--- To be done ---
Count the lines below that contain the word "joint", and reply with only that number.

--- Exercise material ---
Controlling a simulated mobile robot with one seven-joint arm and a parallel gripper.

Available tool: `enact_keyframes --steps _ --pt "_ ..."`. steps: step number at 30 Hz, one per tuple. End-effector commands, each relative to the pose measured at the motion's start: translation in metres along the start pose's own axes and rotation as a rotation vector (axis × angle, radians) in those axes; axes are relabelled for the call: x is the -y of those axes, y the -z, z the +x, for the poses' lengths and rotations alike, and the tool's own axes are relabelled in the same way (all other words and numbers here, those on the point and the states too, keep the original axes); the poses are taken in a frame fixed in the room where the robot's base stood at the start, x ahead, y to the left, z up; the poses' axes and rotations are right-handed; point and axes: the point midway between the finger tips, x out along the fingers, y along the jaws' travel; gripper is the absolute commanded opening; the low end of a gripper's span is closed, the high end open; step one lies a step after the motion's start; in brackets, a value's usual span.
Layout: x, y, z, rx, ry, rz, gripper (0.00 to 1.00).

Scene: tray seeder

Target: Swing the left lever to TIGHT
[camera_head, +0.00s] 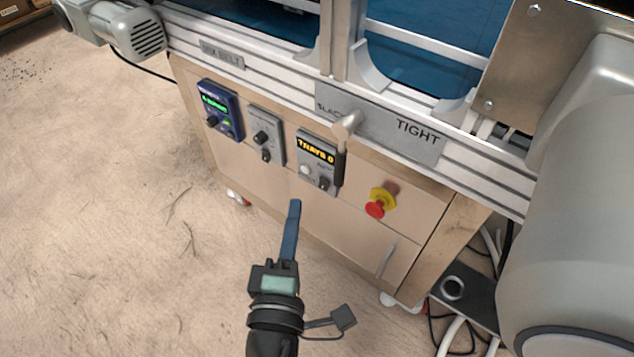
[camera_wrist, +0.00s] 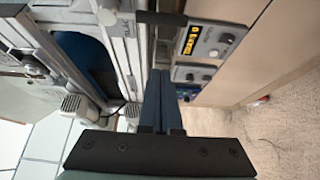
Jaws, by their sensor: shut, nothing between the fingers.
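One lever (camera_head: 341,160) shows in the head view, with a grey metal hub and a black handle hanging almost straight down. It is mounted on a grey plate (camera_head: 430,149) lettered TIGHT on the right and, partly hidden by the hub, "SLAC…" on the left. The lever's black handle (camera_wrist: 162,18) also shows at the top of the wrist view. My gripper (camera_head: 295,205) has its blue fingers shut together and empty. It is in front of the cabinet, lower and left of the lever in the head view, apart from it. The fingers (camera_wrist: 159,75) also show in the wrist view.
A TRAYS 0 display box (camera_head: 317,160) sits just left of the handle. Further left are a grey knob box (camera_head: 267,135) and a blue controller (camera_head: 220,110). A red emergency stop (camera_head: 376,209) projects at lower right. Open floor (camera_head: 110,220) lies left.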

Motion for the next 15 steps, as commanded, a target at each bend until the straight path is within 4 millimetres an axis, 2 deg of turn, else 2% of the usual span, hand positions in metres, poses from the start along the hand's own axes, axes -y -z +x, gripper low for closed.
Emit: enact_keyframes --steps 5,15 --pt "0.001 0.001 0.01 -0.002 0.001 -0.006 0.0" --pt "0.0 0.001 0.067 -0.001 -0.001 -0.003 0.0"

...

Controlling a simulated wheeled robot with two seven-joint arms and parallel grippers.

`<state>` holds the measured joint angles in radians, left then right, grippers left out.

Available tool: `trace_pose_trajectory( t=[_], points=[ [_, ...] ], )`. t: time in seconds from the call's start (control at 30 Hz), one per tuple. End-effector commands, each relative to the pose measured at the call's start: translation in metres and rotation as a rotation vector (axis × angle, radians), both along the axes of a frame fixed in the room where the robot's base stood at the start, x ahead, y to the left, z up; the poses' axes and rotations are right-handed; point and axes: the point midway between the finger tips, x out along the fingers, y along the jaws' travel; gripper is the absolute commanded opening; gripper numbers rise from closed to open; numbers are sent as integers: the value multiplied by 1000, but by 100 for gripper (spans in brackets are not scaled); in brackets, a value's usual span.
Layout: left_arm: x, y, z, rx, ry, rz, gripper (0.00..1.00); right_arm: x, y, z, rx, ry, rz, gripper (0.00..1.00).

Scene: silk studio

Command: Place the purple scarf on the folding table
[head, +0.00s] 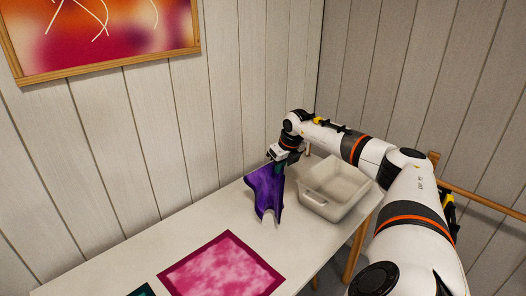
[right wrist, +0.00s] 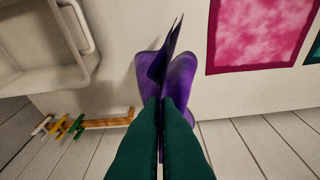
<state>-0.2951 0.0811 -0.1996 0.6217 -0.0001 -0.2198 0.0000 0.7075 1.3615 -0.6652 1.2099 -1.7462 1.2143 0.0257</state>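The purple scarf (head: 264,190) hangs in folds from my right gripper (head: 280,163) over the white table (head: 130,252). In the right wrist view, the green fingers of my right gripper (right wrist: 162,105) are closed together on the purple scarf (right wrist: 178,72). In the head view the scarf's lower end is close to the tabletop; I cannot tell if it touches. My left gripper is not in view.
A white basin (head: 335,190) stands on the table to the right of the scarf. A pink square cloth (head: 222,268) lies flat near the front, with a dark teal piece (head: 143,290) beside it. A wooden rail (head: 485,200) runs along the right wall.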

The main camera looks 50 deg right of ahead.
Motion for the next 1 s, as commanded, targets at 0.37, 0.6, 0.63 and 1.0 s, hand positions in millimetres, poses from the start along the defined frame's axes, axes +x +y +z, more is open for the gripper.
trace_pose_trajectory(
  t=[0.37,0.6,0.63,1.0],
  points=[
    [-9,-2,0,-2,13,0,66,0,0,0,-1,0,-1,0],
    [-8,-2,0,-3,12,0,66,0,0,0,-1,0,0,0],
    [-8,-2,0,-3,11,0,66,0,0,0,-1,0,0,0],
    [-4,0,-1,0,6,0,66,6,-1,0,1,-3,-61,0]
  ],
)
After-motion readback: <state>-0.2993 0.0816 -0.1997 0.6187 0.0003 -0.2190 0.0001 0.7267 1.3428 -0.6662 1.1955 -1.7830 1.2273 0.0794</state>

--- Problem solution ---
3